Svetlana Alexievich, que ganhou o Prémio Nobel da Literatura em 2015 pela sua “escrita polifónica, monumento ao sofrimento e à coragem na nossa época”, é natural da Bielorrússia e a viver em Minsk, com a profissão de jornalista, quis, com este livro, publicado nos anos 80, ouvir as vozes das mulheres que combateram nas trincheiras, que estiveram na linha da frente e que, depois da guerra, não só não foram reconhecidas como fundamentais no esforço de guerra, como, muitas vezes foram ostracizadas e vilipendiadas.
É um livro brutal, duro. A autora quis ouvir na primeira pessoa muitas centenas de mulheres cujas vozes gravou e que depois transcreveu numa polifonia única. Recordações de um tempo em que eram jovens com pouco mais de dezasseis anos, desejosas de combater e derrotar o inimigo nazi. A recolha destes testemunhos, que levou a autora a percorrer todo o país, iniciou-se nos anos 80, sendo que o livro foi recusado durante dois anos pela censura, por “não ter ideias soviéticas” (pág. 35), por “mostrar a sujidade da guerra” (pág. 37) e porque “Não precisamos da sua pequena história, precisamos de uma grande história. A história da Vitória” (pág. 39). Ainda hoje, o governo bielorrusso proíbe a edição dos seus livros que são lidos em russo e vendidos aos milhões.
“Começou a perestroika de Gorbachev… O meu livro foi logo publicado, teve uma tiragem vertiginosa: dois milhões de exemplares. Foi o tempo em que aconteciam muitas coisas impressionantes, de novo lançámo-nos com ímpeto não sabíamos bem para onde. De novo, para o futuro. Ainda não sabíamos (ou então esquecemos) que a revolução é sempre uma ilusão, sobretudo na nossa história” (pág. 30)
Este livro é de tal forma único e rico em testemunhos – “um coro de vozes” – que se torna difícil escrever sobre ele, escolher. O meu exemplar está repleto de anotações, sublinhados, dá vontade de transcrever tudo; imagino como terá sido hercúlea a tarefa da autora a “limpar” e deitar fora material de entre tudo o que recolheu, ouviu e gravou, para que resultasse nesta obra incrível.

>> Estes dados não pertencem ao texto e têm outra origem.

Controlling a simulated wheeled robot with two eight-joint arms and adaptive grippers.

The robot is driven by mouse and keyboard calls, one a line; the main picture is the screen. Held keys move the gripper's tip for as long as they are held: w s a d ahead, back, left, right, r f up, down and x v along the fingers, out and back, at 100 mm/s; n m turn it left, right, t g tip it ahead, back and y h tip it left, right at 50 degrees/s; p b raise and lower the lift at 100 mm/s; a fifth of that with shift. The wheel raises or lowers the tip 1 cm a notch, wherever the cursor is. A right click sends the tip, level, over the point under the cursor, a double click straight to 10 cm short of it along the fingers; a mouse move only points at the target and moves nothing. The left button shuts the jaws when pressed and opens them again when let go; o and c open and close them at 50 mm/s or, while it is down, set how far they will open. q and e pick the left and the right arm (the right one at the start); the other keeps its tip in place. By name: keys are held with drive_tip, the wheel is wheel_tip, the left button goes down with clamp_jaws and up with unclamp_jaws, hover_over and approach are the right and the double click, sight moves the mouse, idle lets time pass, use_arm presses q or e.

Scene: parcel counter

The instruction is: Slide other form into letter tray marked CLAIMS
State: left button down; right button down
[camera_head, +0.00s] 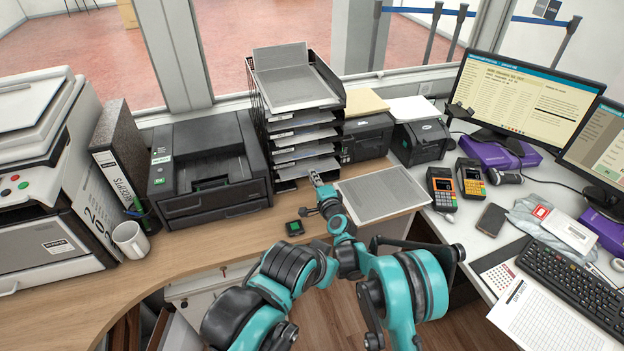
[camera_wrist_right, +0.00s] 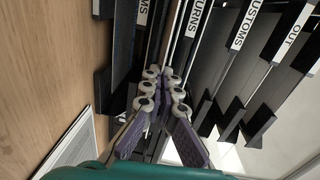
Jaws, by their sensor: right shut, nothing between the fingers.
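The letter tray stack (camera_head: 262,125) stands at the back middle of the desk, with several black tiers and white label strips. In the right wrist view, labels on the tiers (camera_wrist_right: 243,24) read CUSTOMS, OUT and partly RETURNS; I cannot read a CLAIMS label. A printed form (camera_head: 385,193) lies flat on the desk, right of the stack; a sheet edge, likely this form, shows in the wrist view (camera_wrist_right: 72,152). Other sheets (camera_head: 290,88) lie on the top tier. My right gripper (camera_head: 316,180) is shut and empty at the stack's lower front.
A black printer (camera_head: 208,170) stands left of the stack, and label printers (camera_head: 366,138) stand right of it. Card terminals (camera_head: 442,188) are further right.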

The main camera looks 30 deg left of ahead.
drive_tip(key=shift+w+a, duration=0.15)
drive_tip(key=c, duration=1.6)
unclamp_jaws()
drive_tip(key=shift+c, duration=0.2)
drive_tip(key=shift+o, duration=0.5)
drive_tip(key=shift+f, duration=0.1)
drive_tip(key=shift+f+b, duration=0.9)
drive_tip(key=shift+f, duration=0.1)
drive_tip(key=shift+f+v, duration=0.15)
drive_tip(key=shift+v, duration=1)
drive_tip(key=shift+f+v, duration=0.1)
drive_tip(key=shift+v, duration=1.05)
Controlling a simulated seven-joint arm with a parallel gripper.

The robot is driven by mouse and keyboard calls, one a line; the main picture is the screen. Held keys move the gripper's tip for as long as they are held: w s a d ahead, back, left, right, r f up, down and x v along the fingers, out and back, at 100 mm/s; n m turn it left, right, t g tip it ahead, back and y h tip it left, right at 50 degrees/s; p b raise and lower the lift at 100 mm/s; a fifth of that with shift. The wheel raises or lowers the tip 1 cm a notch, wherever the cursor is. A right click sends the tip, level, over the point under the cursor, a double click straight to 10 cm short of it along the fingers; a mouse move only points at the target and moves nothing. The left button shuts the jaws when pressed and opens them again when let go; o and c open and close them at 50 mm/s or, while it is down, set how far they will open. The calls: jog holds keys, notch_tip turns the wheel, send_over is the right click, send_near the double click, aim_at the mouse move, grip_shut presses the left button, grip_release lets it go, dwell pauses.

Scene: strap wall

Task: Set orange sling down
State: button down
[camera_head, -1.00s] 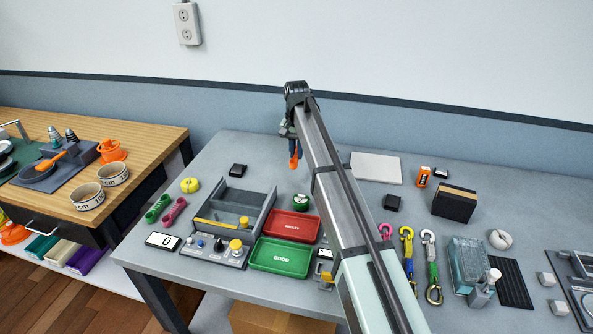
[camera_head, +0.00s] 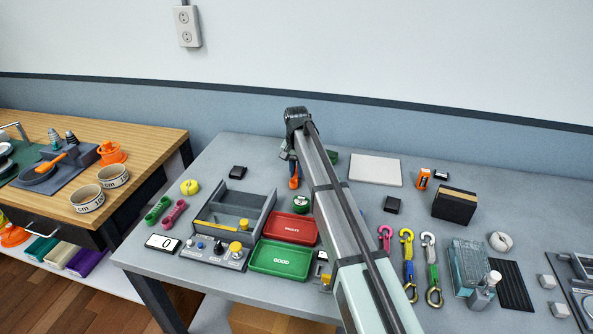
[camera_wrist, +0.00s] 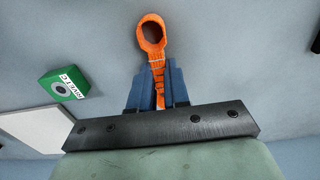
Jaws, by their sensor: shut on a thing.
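The orange sling (camera_wrist: 153,36) is in my gripper (camera_wrist: 158,92) in the wrist view, its ring end sticking out beyond the two blue fingers. The fingers are shut on its narrow ribbed part. In the head view the orange sling (camera_head: 294,182) hangs below my gripper (camera_head: 293,166), over the back middle of the grey table (camera_head: 270,165). I cannot tell whether its lower end touches the table. My arm hides part of the table to the right of it.
A grey bin (camera_head: 232,212) stands to the left. A white plate (camera_head: 375,170) lies to the right. The table between the black block (camera_head: 237,172) and the sling is clear.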

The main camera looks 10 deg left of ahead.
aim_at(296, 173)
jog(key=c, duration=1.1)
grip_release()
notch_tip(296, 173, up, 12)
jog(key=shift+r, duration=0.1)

“Os relatos femininos são diferentes e falam de coisas diferentes. A guerra «feminina» tem as suas cores, os seus cheiros, a sua iluminação e o seu espaço de sentimentos. Tem as suas palavras. Nesta guerra, não há heróis nem proezas incríveis, mas tão-só as pessoas ocupadas na sua actividade humana e simultaneamente desumana. Lá, não são só elas, as pessoas, a sofrer, mas também a terra, os pássaros, as árvores. Todos os que habitam a terra connosco. Estes sofrem sem palavras, o que é ainda mais horrível.”

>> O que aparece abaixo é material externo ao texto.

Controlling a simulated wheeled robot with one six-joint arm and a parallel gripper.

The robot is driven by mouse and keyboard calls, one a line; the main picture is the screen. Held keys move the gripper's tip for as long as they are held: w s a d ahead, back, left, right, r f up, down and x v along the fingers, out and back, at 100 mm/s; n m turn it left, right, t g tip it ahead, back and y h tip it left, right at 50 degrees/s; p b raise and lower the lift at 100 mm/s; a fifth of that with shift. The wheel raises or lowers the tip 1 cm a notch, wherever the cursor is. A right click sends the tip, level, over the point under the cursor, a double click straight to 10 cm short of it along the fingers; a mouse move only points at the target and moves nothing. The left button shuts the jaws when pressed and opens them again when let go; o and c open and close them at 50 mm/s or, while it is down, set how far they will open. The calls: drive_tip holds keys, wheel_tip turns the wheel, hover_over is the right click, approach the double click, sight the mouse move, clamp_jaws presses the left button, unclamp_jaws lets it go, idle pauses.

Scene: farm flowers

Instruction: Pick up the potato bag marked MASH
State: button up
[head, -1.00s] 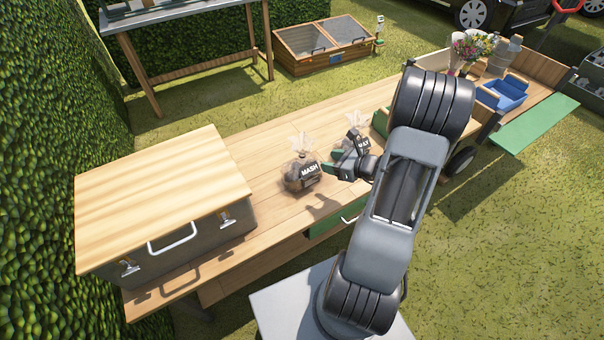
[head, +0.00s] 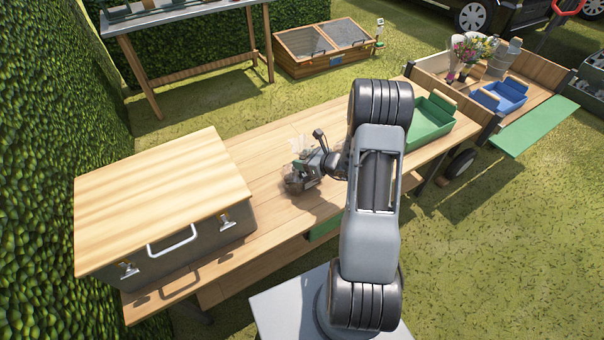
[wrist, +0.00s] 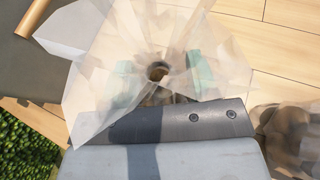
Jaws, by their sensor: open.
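The potato bag marked MASH (head: 294,186) stands on the wooden bench, mostly behind my gripper (head: 305,164) in the head view. Its label cannot be read now. In the wrist view its clear film top (wrist: 165,35) fans out across the picture, with the gathered neck in the middle. My gripper (wrist: 160,78) is open. Its two greenish finger pads show through the film, one on each side of the neck. The jaws are around the neck, not closed on it. A second bag (wrist: 292,138) shows at the right edge of the wrist view; my arm hides it in the head view.
A large grey box with a wooden lid (head: 160,195) stands on the bench (head: 270,220) to the left. A green crate (head: 430,122) stands at the right end of the bench. Beyond it, a wooden cart holds a blue crate (head: 503,97) and flowers (head: 468,50).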

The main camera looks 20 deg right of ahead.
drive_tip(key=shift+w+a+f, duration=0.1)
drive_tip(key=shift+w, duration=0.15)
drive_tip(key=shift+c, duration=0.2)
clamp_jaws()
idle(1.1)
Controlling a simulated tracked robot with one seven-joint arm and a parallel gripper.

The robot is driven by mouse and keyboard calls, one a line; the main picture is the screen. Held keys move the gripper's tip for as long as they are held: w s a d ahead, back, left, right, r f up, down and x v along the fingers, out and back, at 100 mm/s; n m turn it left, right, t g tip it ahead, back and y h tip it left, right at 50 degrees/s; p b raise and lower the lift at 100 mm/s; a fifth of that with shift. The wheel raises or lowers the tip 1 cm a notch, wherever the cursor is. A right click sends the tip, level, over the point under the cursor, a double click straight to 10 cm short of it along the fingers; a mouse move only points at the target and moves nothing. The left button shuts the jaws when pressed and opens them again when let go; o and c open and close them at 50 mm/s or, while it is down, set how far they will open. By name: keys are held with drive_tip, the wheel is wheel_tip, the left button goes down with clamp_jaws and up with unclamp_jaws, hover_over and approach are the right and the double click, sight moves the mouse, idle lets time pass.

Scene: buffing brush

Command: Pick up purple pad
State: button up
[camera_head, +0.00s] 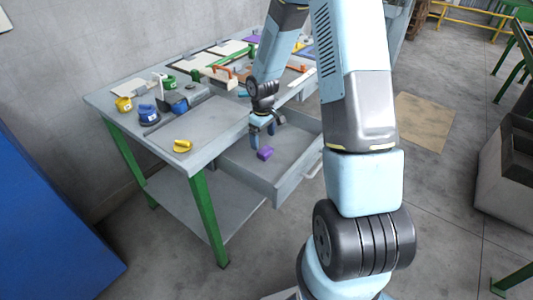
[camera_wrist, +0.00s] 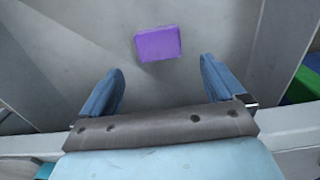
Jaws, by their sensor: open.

… “Quero escrever a história desta guerra. A história feminina” (pág. 16)
Constituído por dezassete capítulos, o livro começa com o registo de excertos do diário do livro, onde a autora fala da influência que o livro “Sou de uma Aldeia em Chamas” de Ales Adamóvitch teve na sua obra e explica a sua estranheza por tudo o que lera sobre a guerra ter exclusivamente “voz masculina” e perceber que as mulheres, embora sendo protagonistas, estiveram sempre caladas, ninguém quis ouvir as suas vozes, dando como exemplo os casos da mãe e da avó. Os louros da vitória foram para os homens. Elas só foram homenageadas passados 30 anos sobre a guerra. Ao ir ao encontro daquelas que são as protagonistas do seu livro, mesmo passados tantos anos, sentiu que algumas tinham dificuldade em se libertar de uma narrativa da época (a verdade comum), sentindo-se constrangidas a contar a sua história, havia as que em dado momento já não conseguiam continuar “Não me quero lembrar” (pág. 47), mas também as que tinham ânsias de contar os detalhes, como as coisas se passaram (a verdade pessoal). “Por que é que só agora vieste ouvir-nos?” disseram-lhe algumas das narradoras.

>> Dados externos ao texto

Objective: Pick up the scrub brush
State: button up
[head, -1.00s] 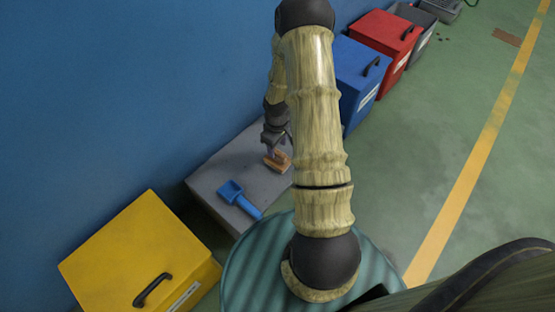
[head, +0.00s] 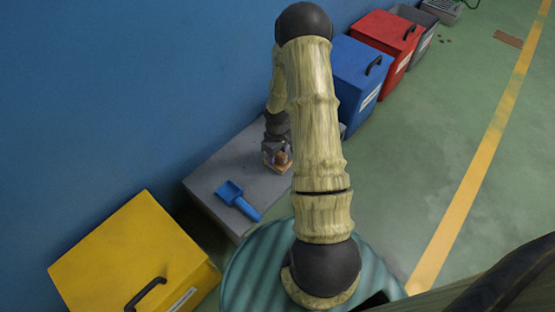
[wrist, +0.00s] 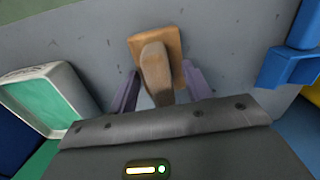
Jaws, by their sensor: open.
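The scrub brush (wrist: 172,45), a wooden block with a rounded wooden handle, lies on the grey platform (head: 232,168). In the head view the brush (head: 284,166) is partly covered by my gripper (head: 277,152). In the wrist view my gripper (wrist: 160,92) is open, with one purple finger on each side of the brush's handle. The handle reaches between the fingers, and I see a gap on both sides. Whether a finger touches the brush I cannot tell.
A blue dustpan (head: 237,199) lies on the platform in front of the brush; part of it shows in the wrist view (wrist: 292,60). A yellow box (head: 125,250) stands at the front left. Blue (head: 352,75) and red (head: 380,35) boxes stand behind. A blue wall borders the platform.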

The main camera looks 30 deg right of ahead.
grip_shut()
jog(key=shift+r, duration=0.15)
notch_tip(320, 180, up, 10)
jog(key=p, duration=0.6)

De que falam aquelas mais de três centenas de narradoras de “A Guerra não tem Rosto de Mulher”, aquelas então raparigas russas de 1941? De solidão, de dúvidas, de medo, de ódio, de amor à Pátria, de vingança, de perdão, de reconciliação, de sentimentos de culpa, da roupa de homem que tiveram de vestir, de amor, de fervor ideológico, de escolhas dolorosas. Da fome e da solidariedade das populações sem o apoio das quais a vitória não teria sido possível. Dos cercos a Leninegrado e Estalinegrado. Os riscos e sacrifícios extremos dos partisans e sector clandestino são bem documentados no capítulo “Sobre batatas miudinhas…”, talvez um dos mais duros.
Elas ocuparam todas as profissões e não só as relacionadas com enfermagem. Muitas estiveram na linha da frente, o lugar mais desejado por elas, fruto do fervor ideológico e da convicção de que o inimigo seria vencido em pouco tempo, estiveram nos tanques, na Marinha, mas também nos “bastidores”: foram cozinheiras, lavadeiras, bombeiras, padeiras, fotógrafas, abastecedoras, no serviço postal, engenheiras civis… E as sapadoras, as que ficaram depois da guerra e que tiveram de ficar no terreno a desminar os campos.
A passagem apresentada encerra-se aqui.